====== Collected material ======

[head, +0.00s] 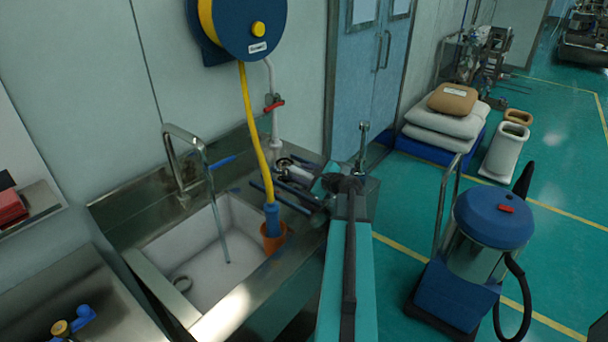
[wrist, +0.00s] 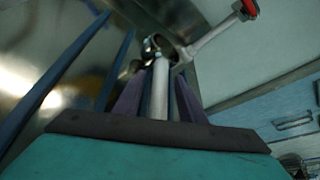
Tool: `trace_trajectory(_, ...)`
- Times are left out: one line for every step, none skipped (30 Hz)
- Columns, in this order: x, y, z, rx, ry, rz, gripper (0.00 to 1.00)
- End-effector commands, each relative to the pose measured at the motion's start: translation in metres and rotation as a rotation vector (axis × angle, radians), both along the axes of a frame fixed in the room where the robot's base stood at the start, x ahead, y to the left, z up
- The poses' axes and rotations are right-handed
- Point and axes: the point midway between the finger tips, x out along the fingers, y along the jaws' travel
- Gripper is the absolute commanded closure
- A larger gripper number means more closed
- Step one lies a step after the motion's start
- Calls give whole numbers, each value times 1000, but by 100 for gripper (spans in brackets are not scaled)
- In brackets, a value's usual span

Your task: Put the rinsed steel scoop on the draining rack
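The steel scoop (wrist: 159,88) shows in the wrist view as a pale, straight handle with a shiny rounded end beyond it. In the head view it is small and pale (head: 298,173), partly hidden by my gripper. My gripper (wrist: 160,80) has one dark finger on each side of the handle; whether they press on it is unclear. In the head view my gripper (head: 320,186) is over the right end of the sink unit. The draining rack (head: 290,203) has dark blue bars there, also seen at left in the wrist view (wrist: 62,75). Whether the scoop touches it is unclear.
The sink basin (head: 208,262) lies left of the rack, with a tap (head: 178,160) above it. A yellow hose (head: 250,130) hangs to an orange cup (head: 273,240) at the rim. A pipe with a red valve (head: 275,104) stands behind.

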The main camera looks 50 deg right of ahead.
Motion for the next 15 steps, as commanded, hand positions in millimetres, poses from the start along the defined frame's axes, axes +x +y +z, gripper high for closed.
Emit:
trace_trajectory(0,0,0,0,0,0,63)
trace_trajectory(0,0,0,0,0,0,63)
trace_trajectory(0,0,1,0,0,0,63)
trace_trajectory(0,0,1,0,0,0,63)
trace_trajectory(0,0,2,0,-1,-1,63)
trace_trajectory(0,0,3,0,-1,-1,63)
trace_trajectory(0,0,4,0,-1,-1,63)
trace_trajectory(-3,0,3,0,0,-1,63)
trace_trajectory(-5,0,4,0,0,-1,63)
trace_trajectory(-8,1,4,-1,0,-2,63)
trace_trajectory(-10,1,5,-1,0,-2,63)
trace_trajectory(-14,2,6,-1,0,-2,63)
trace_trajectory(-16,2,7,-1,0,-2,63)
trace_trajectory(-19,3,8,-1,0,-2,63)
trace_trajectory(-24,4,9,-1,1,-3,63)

======

Work instructions:
For this exercise, gather every line of the data that contains the word "brackets".

Expected output:
- Calls give whole numbers, each value times 1000, but by 100 for gripper (spans in brackets are not scaled)
- In brackets, a value's usual span

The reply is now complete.